Quel est le contenu de la Révélation ? La question reste en suspens avec hypothèses multiples ; et je passe sur leur énumération qui va d’une version maximaliste (toutes les interprétations à venir auraient été révélées à Moïse au mont Sinaï) à celle des kabbalistes, minimaliste (le peuple n’aurait entendu que la première lettre du premier mot du premier commandement du Décalogue, soit Aleph, une lettre muette pas vraiment muette ainsi que le laisse entendre Gershom Scholem).
Les Hébreux au mont Sinaï n’ont pas reçu un discours, simple autonomie du langage que les Grecs nomment logos, « mais une articulation subtile entre une Loi révélée (c’est-à-dire une hétéronomie) et l’autonomie de son interprétation, un équilibre entre légalité et liberté ». Ainsi la version maximaliste et minimaliste se rejoignent-elles. Au mont Sinaï « fut révélée l’infinie potentialité du langage et de l’interprétation ». La Révélation dit que Tout n’a pas été dit ; et, une fois encore, le Juif s’élève contre la Totalité, il se pose en retrait du Tout salvateur sur lequel s’érigent le christianisme, l’islam et la philosophie des Lumières, pour ne citer qu’eux, car la liste est longue. Et par cette position en retrait, les Juifs empêchent un collectif plus large de faire Un.
La pensée juive désigne le particulier afin d’enrayer l’élan universel vers la Totalité – le totalitarisme. Ces voix nous disent que la Vérité est fragmentée ou alors elle est criminelle, que tout projet universel doit scruter les zones de clivage qui le parcourent et en tous sens. C’est pourquoi la Totalité et la Vérité se méfient du Juif et cherchent à en finir avec lui d’une manière ou d’une autre. Cette remarque qui concerne le collectif peut être aisément transposée à l’individuel car « l’antisémitisme cherche à se construire ou à se sauver, lui aussi, sur l’exclusion du Juif ».
L’Excepsion juive
Pourquoi l’État d’Israël est-il considéré par beaucoup comme la menace la plus sérieuse pour la paix dans le monde ? Parce qu’Israël est considéré comme ce qui empêche le monde d’être Un, uni en un tout pacifié. Le Juif divise. L’Empire romain, le monde chrétien et l’Allemagne nazie en étaient convaincus. Ils ne furent pas et ne seront pas les seuls. L’État d’Israël active et réactive ce dépit : Israël (le Juif) empêche la formation du Tout, de l’Un. Si Israël n’était pas l’État juif, l’État des Juifs, il n’en serait pas tant question. Le succès de la cause palestinienne a une explication : en face, il y a les Juifs… Edward Saïd et d’autres intellectuels arabes ont eu l’honnêteté de le reconnaître.

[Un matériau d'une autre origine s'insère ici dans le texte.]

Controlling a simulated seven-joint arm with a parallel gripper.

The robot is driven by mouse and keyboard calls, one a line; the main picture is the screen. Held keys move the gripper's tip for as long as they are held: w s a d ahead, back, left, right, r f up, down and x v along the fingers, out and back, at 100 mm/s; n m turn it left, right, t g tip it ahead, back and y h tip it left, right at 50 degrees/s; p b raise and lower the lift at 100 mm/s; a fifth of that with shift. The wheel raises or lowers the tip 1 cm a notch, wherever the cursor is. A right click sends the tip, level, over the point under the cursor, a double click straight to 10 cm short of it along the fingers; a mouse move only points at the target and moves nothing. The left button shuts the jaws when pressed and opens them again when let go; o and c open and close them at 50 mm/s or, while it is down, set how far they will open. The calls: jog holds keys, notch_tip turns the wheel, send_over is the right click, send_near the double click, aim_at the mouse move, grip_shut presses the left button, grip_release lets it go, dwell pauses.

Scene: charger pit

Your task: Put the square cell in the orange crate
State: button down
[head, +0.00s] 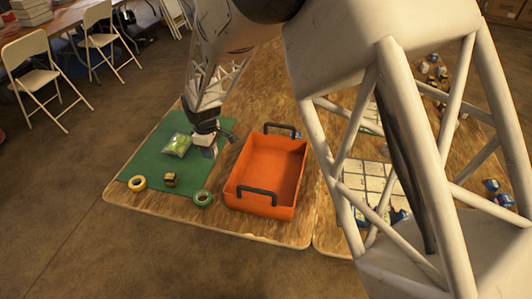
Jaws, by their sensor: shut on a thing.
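My gripper (207,139) is over the right part of the green mat, left of the orange crate. It is shut on a small pale boxy thing (209,152), which looks like the square cell; its details are too small to make out. I cannot tell whether the cell touches the mat or hangs just above it. The orange crate (259,197) stands on the wooden table with a black handle at each end. Its visible inside looks empty.
My arm hides much of the right table, where several blue items lie.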

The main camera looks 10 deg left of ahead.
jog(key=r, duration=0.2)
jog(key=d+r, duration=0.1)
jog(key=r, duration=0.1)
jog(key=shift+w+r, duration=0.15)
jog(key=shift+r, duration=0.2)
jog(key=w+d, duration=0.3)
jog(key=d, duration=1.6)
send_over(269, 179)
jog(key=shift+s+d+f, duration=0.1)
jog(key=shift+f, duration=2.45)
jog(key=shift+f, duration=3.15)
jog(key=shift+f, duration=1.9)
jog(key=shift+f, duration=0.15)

Pour beaucoup d’Européens, le sionisme est devenu un système d’oppression colonial, et leurs discours ne reprochent pas tant à Israël sa politique que son existence. On peut opérer à l’occasion une distinction entre antisémitisme et antisionisme, on peut essayer de s’entendre sur ce qu’est le sionisme et critiquer ou approuver ses choix politiques, on peut également constater que la critique systématique d’Israël fait « étrangement écho à des éléments du discours antisémite traditionnel ». Le Juif qui était accusé de porter préjudice au continuum, au Tout – à l’Un –, est à présent accusé de porter préjudice à l’unité du monde arabe et par voie de conséquence à celle du monde.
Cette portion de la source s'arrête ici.